Fueled by the usual dangerous mix of fear and demagoguery, the Democratic-controlled Congress of 1986 passed a series of laws that transformed the war on drugs from a metaphor to an all-too-real reality for many Americans. Though chemically identical, lawmakers enacted a 100-to-1 ratio for crack and powder cocaine sentencing, meaning that while it would take 500 grams of powder cocaine to trigger a 5-year mandatory minimum sentence, it would take just 5 grams of crack cocaine to trigger the same -- even for a first-time offender.
The effects were predictable – the nation's prisons became filled with more than a quarter million nonviolent drug offenders – and racially disproportionate, with the U.S. Sentencing Commission pointing out that just under 90 percent of those sentenced for crack cocaine offenses in 2009 were either black or Hispanic; for powder cocaine, the figure was a marginally better 79 percent (the majority of cocaine users are, of course, white).
Perhaps scandalized by the fact that one out of every 15 African Americans is now behind bars, Congress acted over the summer to reduce -- but heavens no, not actually eliminate -- that crack-power cocaine sentencing disparity, cutting it to "just" 18-to-1, meaning, as blogger John Caruso wrote at the time, that blacks are “now merely 18 times more likely than whites to go to jail for similar crimes.”
While a welcome change, if altogether too modest, lawmakers failed to make the new sentencing ratio retroactive, leaving tens of thousands of nonviolent offenders to rot behind bars for offenses that, had they been sentenced today, might have seen them sent to rehab instead.
Now activists with Families Against Mandatory Minimums (FAMM) are rallying support for a bill introduced last week by Rep. Bobby Scott (D-VA) that would correct that oversight. While it's unlikely the measure will be passed before Congress adjourns for its holiday break, FAMM says it's crucial that people educate their lawmakers now on the need to retroactively correct injustice. "Showing members of Congress our vigorous support for retroactivity now will raise awareness about the bill, put it on the members’ radar for next year, and make it easier to reintroduce and build support for the bill when Congress returns in 2011."

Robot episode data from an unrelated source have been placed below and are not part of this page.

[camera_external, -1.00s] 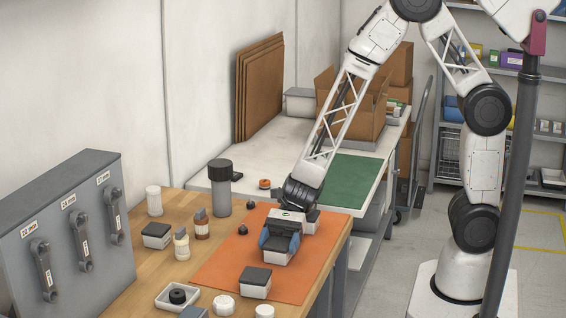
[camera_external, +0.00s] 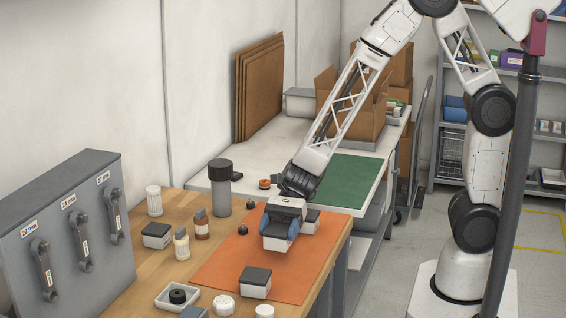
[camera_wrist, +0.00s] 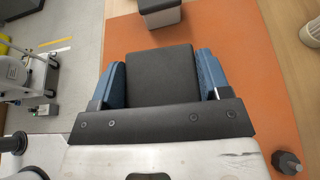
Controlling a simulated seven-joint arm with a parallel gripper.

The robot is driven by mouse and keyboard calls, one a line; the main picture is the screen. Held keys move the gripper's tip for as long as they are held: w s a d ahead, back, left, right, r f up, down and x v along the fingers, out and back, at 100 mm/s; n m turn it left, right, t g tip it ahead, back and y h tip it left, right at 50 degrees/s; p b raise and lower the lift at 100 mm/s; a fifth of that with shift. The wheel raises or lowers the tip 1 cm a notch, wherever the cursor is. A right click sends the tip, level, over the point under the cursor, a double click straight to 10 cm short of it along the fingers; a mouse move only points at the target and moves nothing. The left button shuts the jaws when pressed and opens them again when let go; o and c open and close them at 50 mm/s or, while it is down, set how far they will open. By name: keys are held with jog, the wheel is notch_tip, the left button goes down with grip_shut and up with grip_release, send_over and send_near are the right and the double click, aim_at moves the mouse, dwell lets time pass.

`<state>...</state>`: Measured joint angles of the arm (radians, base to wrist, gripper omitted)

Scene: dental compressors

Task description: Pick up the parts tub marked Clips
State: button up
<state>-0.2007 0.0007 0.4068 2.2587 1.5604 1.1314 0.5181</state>
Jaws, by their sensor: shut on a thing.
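My gripper (camera_external: 280,229), with blue fingers, is shut on a pale tub (camera_external: 277,244) with a dark lid. In the external view it is over the orange mat; in the wrist view the dark lid (camera_wrist: 161,75) fills the space between the fingers. Its marking cannot be read, so I cannot tell if it is the Clips tub. A similar dark-lidded tub (camera_external: 255,283) stands on the mat nearer the camera. Another tub (camera_external: 157,236) stands on the wooden bench at left. A third (camera_external: 311,222) is partly hidden beside my gripper on the right.
The orange mat (camera_external: 220,270) has free room left of the held tub. A grey cabinet (camera_external: 65,240) borders the left.

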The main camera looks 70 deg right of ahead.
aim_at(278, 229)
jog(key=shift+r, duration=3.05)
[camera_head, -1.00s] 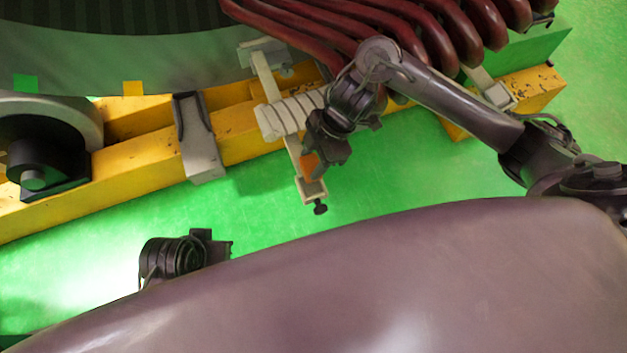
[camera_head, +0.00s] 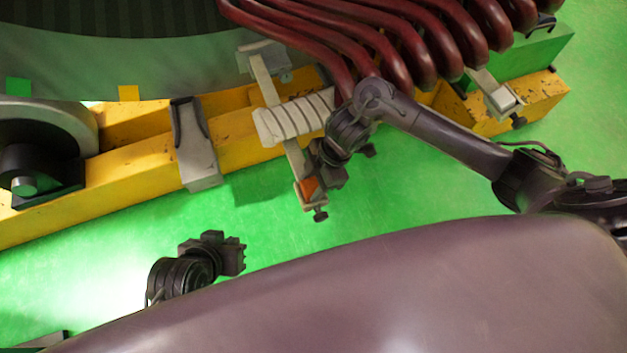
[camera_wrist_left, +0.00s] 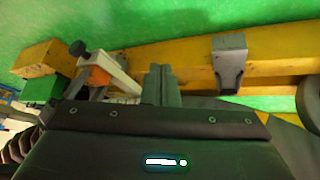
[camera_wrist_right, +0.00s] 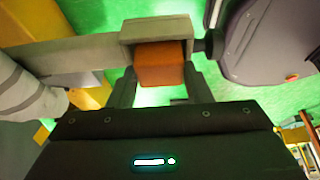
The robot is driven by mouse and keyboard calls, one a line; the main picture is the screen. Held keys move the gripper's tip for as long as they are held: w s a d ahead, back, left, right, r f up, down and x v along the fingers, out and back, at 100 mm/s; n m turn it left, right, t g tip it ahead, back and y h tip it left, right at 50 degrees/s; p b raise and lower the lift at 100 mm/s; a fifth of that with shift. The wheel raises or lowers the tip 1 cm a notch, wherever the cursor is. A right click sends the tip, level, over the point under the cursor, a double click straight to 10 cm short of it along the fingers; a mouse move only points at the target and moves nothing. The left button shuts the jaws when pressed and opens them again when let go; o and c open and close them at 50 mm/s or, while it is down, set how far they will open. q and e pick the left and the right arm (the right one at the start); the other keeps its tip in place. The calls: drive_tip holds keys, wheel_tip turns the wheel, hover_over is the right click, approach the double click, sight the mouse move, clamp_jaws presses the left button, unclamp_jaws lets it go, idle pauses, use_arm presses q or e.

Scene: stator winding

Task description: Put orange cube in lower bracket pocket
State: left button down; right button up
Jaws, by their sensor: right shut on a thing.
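The orange cube (camera_head: 309,186) is at the lower end of the pale bracket (camera_head: 296,158), beside its clamp screw. My right gripper (camera_wrist_right: 160,88) is shut on the cube. In the right wrist view the cube (camera_wrist_right: 160,63) sits between both fingertips, with its far side within the U-shaped pocket (camera_wrist_right: 155,27) at the bracket end. I cannot tell whether it touches the pocket floor. The cube also shows in the left wrist view (camera_wrist_left: 97,76). My left gripper (camera_head: 240,254) is empty, low over the green floor, with its fingers together (camera_wrist_left: 158,84).
The bracket holds a white-wrapped bundle (camera_head: 292,118) and stands against a yellow beam (camera_head: 240,145). Dark red coils (camera_head: 400,45) rise behind my right arm. A grey clamp (camera_head: 196,150) is on the beam to the left. The green floor in front is clear.

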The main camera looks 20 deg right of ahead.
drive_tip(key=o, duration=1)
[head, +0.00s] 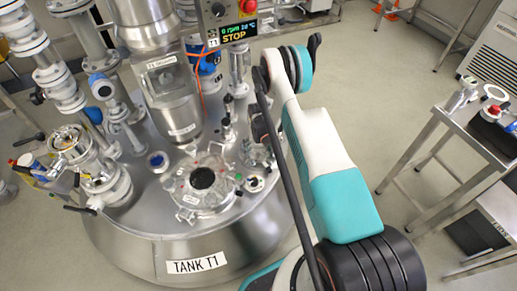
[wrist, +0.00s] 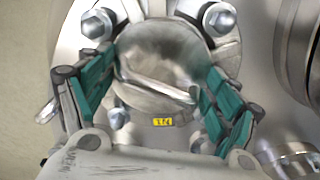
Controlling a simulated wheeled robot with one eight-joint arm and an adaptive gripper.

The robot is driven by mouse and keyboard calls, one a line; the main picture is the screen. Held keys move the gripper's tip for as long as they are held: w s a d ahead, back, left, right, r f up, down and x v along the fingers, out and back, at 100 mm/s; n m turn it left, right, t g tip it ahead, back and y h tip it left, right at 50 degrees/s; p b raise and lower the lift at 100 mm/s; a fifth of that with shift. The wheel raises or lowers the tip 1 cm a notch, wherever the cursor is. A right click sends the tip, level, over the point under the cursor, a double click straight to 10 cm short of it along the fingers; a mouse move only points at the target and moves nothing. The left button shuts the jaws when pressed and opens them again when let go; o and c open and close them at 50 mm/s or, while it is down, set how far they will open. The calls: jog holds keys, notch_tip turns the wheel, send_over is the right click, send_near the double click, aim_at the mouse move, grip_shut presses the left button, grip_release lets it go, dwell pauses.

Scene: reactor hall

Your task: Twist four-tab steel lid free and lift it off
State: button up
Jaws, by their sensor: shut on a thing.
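In the wrist view, the round steel lid (wrist: 160,60) lies between the two teal-padded fingers of my gripper (wrist: 162,78). It has a smooth, shiny face with a straight raised bar across its lower part. My gripper is shut on it, one finger at the left side and one at the right. The lid's tabs cannot be told apart clearly from the fittings around it. It appears to sit in its seat, not visibly raised. In the head view my arm reaches over the tank (head: 200,243); my gripper and the lid cannot be made out there.
Hex bolts (wrist: 97,22) stand around the lid, with a small yellow tag (wrist: 162,121) below it. A large steel cylinder (wrist: 299,60) rises close at right. A round cover with a dark centre (head: 203,178), pipes and valves crowd the tank top. A steel table (head: 440,125) stands right.

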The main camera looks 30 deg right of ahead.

And doing so will help people like Stephanie Nodd who have been victimized by the war on some drugs. At just 23, Nodd, who had no previous criminal record, was sentenced to 30 years in prison for helping her boyfriend deal crack cocaine. Two decades later, she remains behind bars.
Congress has already acted to reduce the crack-powder disparity, with only Texas Republican and noted hypocrite Lamar Smith speaking out against it. That means the hard work of convincing 434 demagogues to reduce the punishment for drug offenses has already been done; now we just need to convince our esteemed leaders to help out those they've already admitted to needlessly harming over the last few decades.
As FAMM President Julie Stewart says, "It's a matter of simple fairness."